WHAT THE TASK ASKS: Copy the data below exactly, omitting any picture it contains.

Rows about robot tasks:
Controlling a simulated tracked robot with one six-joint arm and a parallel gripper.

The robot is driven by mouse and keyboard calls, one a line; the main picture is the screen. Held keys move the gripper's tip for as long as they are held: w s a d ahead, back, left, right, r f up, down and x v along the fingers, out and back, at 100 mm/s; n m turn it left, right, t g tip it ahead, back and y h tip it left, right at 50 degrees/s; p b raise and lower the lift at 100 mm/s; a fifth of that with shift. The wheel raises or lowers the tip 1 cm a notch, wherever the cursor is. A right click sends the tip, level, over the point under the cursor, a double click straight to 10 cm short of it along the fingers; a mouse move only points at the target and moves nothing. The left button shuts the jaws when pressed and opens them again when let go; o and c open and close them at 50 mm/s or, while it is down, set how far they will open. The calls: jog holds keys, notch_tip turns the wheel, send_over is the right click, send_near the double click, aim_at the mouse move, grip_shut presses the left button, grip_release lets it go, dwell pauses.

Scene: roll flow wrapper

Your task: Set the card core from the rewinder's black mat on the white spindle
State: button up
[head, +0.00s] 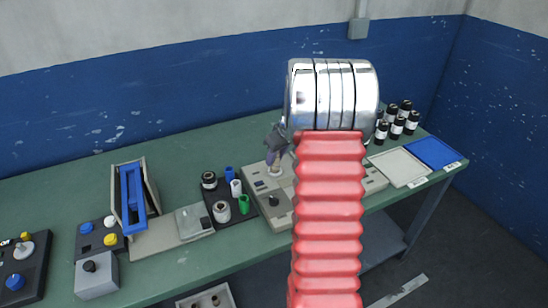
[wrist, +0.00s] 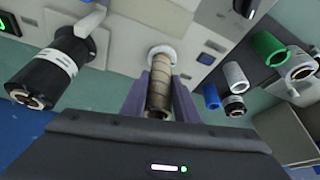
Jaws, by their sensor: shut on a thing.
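My gripper (wrist: 160,100) has its two purple-grey fingers on either side of the brown card core (wrist: 159,80) and is shut on it. The core's far end meets a round white flange (wrist: 160,51), the white spindle's base, on the pale machine panel. I cannot tell whether the core is seated on it or just above, as the core hides the spindle's post. In the head view my gripper (head: 276,142) is just above the white base (head: 275,171), and the core is not clearly visible there.
A black roll with a white label (wrist: 45,72) stands left of the fingers. A dark mat (head: 243,221) left of the machine holds blue, white and green tubes (head: 243,204) and rolls. A dark knob (head: 273,200) is on the panel. Several black rolls (head: 397,125) stand at right.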

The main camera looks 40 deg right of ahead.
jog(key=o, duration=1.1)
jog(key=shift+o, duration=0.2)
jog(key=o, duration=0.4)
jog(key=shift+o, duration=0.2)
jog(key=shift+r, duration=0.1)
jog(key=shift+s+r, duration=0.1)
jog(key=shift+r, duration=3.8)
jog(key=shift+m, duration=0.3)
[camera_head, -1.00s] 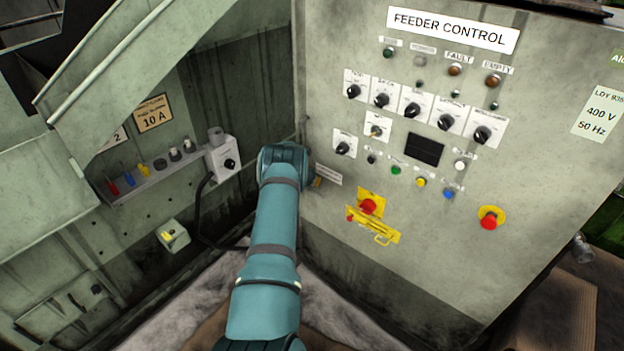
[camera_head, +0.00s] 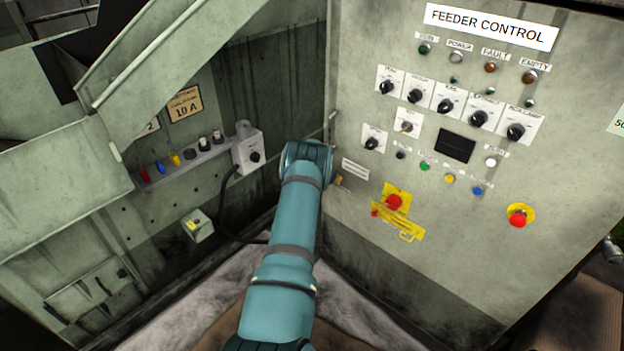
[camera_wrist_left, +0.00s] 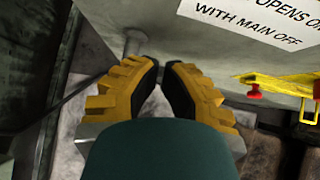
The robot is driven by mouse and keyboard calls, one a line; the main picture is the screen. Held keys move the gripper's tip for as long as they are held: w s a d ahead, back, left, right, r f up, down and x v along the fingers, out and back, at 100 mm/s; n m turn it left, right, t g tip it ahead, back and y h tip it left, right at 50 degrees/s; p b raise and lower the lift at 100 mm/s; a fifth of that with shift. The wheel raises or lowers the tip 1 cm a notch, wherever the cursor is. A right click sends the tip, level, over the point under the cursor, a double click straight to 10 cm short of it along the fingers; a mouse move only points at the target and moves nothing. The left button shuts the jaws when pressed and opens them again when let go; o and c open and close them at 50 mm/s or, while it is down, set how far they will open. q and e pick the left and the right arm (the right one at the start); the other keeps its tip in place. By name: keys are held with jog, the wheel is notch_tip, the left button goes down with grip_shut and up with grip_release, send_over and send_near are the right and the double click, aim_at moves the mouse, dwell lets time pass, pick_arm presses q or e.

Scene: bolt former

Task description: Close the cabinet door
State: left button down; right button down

RESULT:
Controlling a simulated tracked robot with one six-joint arm and a parallel gripper.

The robot is driven by mouse and keyboard calls, one a line; the main picture is the screen. Held keys move the gripper's tip for as long as they are held: w s a d ahead, back, left, right, r f up, down and x v along the fingers, out and back, at 100 mm/s; n m turn it left, right, t g tip it ahead, back and y h tip it left, right at 50 degrees/s; p b raise and lower the lift at 100 mm/s; a fifth of that with shift. The wheel raises or lowers the tip 1 cm a notch, wherever the cursor is. A right click sends the tip, level, over the point under the cursor, a double click straight to 10 cm short of it along the fingers; a mouse move only points at the target and moves nothing. The left button shuts the jaws when pressed and opens them again when let go; o and c open and close them at 50 mm/s or, while it is down, set how far they will open. The calls: jog holds keys, notch_tip turns the wheel, send_over is the right click, send_near the double click, aim_at the mouse move, grip_shut presses the left button, grip_release lets it go, dwell pauses.

Scene: roll flow wrapper

Your task: Set the card core from the rewinder's black mat on the white spindle
State: button up
[head, +0.00s] 
[wrist, +0.00s] 
Jaws, by their sensor: shut on a thing.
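My gripper (wrist: 160,100) has its two purple-grey fingers on either side of the brown card core (wrist: 159,80) and is shut on it. The core's far end meets a round white flange (wrist: 160,51), the white spindle's base, on the pale machine panel. I cannot tell whether the core is seated on it or just above, as the core hides the spindle's post. In the head view my gripper (head: 276,142) is just above the white base (head: 275,171), and the core is not clearly visible there.
A black roll with a white label (wrist: 45,72) stands left of the fingers. A dark mat (head: 243,221) left of the machine holds blue, white and green tubes (head: 243,204) and rolls. A dark knob (head: 273,200) is on the panel. Several black rolls (head: 397,125) stand at right.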

The main camera looks 40 deg right of ahead.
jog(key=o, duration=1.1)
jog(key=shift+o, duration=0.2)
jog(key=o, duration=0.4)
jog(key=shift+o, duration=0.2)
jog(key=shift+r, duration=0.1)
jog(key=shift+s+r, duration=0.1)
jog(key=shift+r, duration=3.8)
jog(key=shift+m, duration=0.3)
[camera_head, -1.00s] 
[camera_head, +0.00s] 
[camera_wrist_left, +0.00s] 
The robot is driven by mouse and keyboard calls, one a line; the main picture is the screen. Held keys move the gripper's tip for as long as they are held: w s a d ahead, back, left, right, r f up, down and x v along the fingers, out and back, at 100 mm/s; n m turn it left, right, t g tip it ahead, back and y h tip it left, right at 50 degrees/s; p b raise and lower the lift at 100 mm/s; a fifth of that with shift. The wheel raises or lowers the tip 1 cm a notch, wherever the cursor is. A right click sends the tip, level, over the point under the cursor, a double click straight to 10 cm short of it along the fingers; a mouse move only points at the target and moves nothing. The left button shuts the jaws when pressed and opens them again when let go; o and c open and close them at 50 mm/s or, while it is down, set how far they will open. q and e pick the left and the right arm (the right one at the start); the other keeps its tip in place. By name: keys are held with jog, the wheel is notch_tip, the left button goes down with grip_shut and up with grip_release, send_over and send_near are the right and the double click, aim_at moves the mouse, dwell lets time pass, pick_arm presses q or e.

Scene: bolt former

Task description: Close the cabinet door
State: left button down; right button down

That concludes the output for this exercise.